▶ _Required work_
Pictures aside, quote the whole listing exactly.
== Dataset section ==
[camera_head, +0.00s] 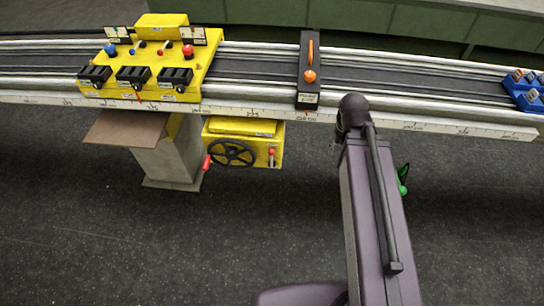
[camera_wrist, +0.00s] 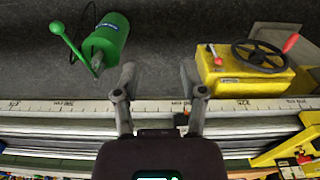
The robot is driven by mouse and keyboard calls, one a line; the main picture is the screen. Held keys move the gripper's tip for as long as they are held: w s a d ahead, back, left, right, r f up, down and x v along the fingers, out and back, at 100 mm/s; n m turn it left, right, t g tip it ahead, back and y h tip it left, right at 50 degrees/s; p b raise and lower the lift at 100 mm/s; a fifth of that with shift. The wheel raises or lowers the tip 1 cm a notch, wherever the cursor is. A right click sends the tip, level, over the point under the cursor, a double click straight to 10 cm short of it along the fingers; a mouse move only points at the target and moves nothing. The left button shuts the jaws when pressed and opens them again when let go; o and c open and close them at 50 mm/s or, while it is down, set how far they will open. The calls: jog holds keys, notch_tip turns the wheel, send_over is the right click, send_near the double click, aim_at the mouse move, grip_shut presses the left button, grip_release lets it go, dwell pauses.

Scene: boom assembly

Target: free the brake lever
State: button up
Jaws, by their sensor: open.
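Several levers are in view, and I cannot tell from a readable label which one is the brake lever. A green cylinder (camera_wrist: 106,42) with a green ball-ended lever (camera_wrist: 66,40) hangs at the upper left of the wrist view. In the head view, a bit of green (camera_head: 403,179) shows beside my arm, which hides the rest. A yellow handwheel box (camera_head: 243,143) carries a short red-knobbed lever (camera_head: 271,154); this lever also shows in the wrist view (camera_wrist: 215,57). My gripper (camera_wrist: 158,76) is open and empty, its fingers between the green cylinder and the yellow box, touching neither.
A long white rail with a printed scale (camera_head: 250,114) runs across. On it are a yellow control panel (camera_head: 150,60), a black plate with an orange-knobbed lever (camera_head: 309,75) and a blue block (camera_head: 525,90). A pillar (camera_head: 168,155) stands below. The floor in front looks clear.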

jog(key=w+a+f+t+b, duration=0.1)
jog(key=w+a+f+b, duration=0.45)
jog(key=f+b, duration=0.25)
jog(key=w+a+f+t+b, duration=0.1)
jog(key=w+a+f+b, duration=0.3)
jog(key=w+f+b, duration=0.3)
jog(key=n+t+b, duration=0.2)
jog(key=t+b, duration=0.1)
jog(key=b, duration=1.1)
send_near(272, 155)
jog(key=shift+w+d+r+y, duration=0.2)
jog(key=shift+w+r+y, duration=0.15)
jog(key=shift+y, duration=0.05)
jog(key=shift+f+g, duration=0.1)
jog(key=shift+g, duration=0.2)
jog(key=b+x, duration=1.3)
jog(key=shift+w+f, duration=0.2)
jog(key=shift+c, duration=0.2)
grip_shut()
===
▶ _Full answer_
[camera_head, +0.00s] 
[camera_wrist, +0.00s] 
The robot is driven by mouse and keyboard calls, one a line; the main picture is the screen. Held keys move the gripper's tip for as long as they are held: w s a d ahead, back, left, right, r f up, down and x v along the fingers, out and back, at 100 mm/s; n m turn it left, right, t g tip it ahead, back and y h tip it left, right at 50 degrees/s; p b raise and lower the lift at 100 mm/s; a fifth of that with shift. The wheel raises or lowers the tip 1 cm a notch, wherever the cursor is. A right click sends the tip, level, over the point under the cursor, a double click straight to 10 cm short of it along the fingers; a mouse move only points at the target and moves nothing. The left button shuts the jaws when pressed and opens them again when let go; o and c open and close them at 50 mm/s or, while it is down, set how far they will open. The calls: jog holds keys, notch_tip turns the wheel, send_over is the right click, send_near the double click, aim_at the mouse move, grip_shut presses the left button, grip_release lets it go, dwell pauses.

Scene: boom assembly

Target: free the brake lever
State: button up
Jaws, by their sensor: open.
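Several levers are in view, and I cannot tell from a readable label which one is the brake lever. A green cylinder (camera_wrist: 106,42) with a green ball-ended lever (camera_wrist: 66,40) hangs at the upper left of the wrist view. In the head view, a bit of green (camera_head: 403,179) shows beside my arm, which hides the rest. A yellow handwheel box (camera_head: 243,143) carries a short red-knobbed lever (camera_head: 271,154); this lever also shows in the wrist view (camera_wrist: 215,57). My gripper (camera_wrist: 158,76) is open and empty, its fingers between the green cylinder and the yellow box, touching neither.
A long white rail with a printed scale (camera_head: 250,114) runs across. On it are a yellow control panel (camera_head: 150,60), a black plate with an orange-knobbed lever (camera_head: 309,75) and a blue block (camera_head: 525,90). A pillar (camera_head: 168,155) stands below. The floor in front looks clear.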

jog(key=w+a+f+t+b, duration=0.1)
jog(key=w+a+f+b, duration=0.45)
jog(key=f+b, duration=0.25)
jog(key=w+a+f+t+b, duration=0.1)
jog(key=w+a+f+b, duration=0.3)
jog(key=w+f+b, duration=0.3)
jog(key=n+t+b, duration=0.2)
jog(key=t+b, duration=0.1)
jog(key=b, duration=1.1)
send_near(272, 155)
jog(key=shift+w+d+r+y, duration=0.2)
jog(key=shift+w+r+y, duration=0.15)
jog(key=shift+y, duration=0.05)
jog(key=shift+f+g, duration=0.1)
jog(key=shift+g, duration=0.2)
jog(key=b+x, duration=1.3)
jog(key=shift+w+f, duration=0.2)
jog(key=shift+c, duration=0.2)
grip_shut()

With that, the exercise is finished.